The actual maker of these PSUs is the well-known developer Channel Well (CWT).
The PSUs come in blue-painted housings. The case is somewhat longer than the standard 140 millimeters in order to accommodate a 140mm fan.
Every model in the series is equipped with detachable cables. To be exact, each of them has a few fixed cables (for the mainboard, CPU and graphics card) and seven connectors for peripherals.
They are Molex Mini-Fit Jr., quite a standard type. The connectors for peripherals and graphics cards have the same amount of pins but differ in color and the position of the keys, so you won’t be able to plug a cable in wrongly (unless you apply some very brute force).
Although two out of the four peripheral power cables are marked as S-ATA Connector and the other two as 4-pin Peripheral, they are actually absolutely the same. Every SATA or PATA power cable can be plugged into any of the four PSU connectors.
The Turbo Series products discussed in this article are all based on the same platform developed by Channel Well.
The interior layout may be called standard because the placement of power semiconductor components on three heatsinks is quite widespread already. Besides Channel Well, you can see this solution in power supplies from FSP and Seasonic. The first heatsink (the farthest in the photo) carries the diodes and transistors of active PFC, the second the power transistors of the main inverter, and the third the diode packs of the output rectifier.
The Turbo Series products below 850W use heatsinks made from aluminum bars with bent “fingers”. Those with wattage ratings of 850W and higher have more intricate extruded heatsinks.
There are no other visual differences in the design of the PSUs of different wattage ratings. But if you take a closer look, you can see that the capacitance of the filtering capacitors grows up along with the wattage rating.
Every product of this series features active PFC and dedicated voltage regulation. The regulator chokes are almost invisible in the photographs, being obscured by the branched heatsinks and bunches of wires.
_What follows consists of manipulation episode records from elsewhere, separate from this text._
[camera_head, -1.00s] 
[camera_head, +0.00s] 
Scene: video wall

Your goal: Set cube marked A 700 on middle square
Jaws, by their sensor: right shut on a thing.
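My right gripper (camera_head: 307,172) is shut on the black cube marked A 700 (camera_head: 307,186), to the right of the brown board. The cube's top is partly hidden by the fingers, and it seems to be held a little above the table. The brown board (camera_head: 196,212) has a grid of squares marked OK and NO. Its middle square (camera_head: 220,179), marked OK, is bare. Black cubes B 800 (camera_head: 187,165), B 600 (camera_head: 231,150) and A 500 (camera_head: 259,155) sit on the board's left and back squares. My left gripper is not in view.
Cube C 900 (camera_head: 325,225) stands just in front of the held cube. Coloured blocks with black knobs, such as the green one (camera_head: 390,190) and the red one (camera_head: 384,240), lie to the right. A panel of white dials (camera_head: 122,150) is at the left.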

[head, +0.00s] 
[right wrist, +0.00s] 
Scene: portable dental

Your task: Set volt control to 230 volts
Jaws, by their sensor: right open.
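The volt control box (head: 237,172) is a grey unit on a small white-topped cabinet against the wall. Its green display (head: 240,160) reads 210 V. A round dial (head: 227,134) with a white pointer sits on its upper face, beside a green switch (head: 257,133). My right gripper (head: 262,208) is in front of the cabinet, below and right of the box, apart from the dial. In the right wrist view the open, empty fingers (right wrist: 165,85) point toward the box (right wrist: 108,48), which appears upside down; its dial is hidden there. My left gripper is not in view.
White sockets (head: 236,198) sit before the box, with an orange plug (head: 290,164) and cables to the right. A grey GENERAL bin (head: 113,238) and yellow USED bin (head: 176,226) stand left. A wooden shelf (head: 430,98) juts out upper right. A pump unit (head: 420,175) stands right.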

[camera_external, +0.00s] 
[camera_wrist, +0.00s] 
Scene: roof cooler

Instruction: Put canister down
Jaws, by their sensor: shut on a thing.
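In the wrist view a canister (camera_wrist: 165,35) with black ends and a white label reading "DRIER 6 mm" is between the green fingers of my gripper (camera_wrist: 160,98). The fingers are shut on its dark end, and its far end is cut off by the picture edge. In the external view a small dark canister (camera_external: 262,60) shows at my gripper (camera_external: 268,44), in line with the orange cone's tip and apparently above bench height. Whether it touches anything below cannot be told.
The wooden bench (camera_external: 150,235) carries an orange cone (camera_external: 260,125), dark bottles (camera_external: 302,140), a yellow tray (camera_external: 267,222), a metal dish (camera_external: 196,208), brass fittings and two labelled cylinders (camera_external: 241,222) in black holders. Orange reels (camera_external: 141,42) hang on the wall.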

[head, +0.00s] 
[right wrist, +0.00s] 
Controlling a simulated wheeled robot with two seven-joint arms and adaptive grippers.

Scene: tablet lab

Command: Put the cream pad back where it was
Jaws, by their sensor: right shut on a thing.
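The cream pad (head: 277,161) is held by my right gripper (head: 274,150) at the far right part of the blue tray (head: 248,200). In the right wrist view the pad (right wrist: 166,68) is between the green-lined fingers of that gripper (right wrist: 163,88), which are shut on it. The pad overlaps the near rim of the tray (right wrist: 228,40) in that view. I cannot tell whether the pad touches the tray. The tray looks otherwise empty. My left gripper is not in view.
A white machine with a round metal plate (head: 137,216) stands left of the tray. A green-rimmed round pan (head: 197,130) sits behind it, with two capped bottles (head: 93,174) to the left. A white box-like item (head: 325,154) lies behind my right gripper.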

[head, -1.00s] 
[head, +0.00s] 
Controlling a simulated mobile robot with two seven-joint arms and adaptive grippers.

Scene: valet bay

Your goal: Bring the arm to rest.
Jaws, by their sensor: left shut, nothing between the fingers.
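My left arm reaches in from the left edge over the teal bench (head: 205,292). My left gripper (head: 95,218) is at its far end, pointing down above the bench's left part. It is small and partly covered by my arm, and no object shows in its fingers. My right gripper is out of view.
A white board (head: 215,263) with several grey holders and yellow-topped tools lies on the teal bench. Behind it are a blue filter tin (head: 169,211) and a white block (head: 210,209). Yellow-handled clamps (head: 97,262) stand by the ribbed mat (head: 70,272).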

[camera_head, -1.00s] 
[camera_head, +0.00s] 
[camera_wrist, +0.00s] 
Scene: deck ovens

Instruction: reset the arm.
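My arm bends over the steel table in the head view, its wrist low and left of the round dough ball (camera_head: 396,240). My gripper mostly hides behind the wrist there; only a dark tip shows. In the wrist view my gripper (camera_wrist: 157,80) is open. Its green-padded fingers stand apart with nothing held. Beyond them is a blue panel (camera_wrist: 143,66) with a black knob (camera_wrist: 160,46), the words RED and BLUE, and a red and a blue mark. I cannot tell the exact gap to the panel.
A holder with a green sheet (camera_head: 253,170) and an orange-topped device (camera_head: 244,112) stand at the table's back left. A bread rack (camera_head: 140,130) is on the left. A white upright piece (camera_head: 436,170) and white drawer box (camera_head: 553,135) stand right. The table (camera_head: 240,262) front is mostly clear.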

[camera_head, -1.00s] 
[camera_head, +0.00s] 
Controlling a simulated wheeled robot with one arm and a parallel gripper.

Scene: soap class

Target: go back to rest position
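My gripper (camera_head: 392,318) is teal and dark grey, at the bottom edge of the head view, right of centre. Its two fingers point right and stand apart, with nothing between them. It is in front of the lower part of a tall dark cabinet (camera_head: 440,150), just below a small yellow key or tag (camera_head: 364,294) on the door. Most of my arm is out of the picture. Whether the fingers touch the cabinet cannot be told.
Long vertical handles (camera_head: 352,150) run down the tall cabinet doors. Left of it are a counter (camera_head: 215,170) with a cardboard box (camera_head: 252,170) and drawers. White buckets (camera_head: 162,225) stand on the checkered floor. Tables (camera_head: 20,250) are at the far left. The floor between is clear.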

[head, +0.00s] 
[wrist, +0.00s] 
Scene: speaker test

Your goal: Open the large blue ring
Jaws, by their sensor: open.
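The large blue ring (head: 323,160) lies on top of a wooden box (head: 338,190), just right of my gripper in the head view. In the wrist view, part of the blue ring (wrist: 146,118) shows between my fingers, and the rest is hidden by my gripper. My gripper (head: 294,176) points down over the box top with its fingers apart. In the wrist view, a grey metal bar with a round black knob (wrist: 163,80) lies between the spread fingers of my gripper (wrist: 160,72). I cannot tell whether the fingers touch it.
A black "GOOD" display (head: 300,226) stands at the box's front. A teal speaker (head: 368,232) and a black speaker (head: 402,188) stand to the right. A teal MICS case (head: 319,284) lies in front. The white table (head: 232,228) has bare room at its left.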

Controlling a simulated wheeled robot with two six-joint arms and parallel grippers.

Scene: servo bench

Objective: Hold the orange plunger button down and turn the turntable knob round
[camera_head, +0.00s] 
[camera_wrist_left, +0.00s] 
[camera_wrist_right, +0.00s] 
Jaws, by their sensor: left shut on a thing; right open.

A Champion Micro CM6800G chip is employed as the controller of both PFC and main regulator. It is installed on a small card fitted in between the PSU’s heatsinks.
Samxon heatsinks are used at the PSU’s output. You can see another additional card in the right of the photo: it carries a fan speed controller.
I have no complaints about the quality of assembly. The soldering is just an example of neatness.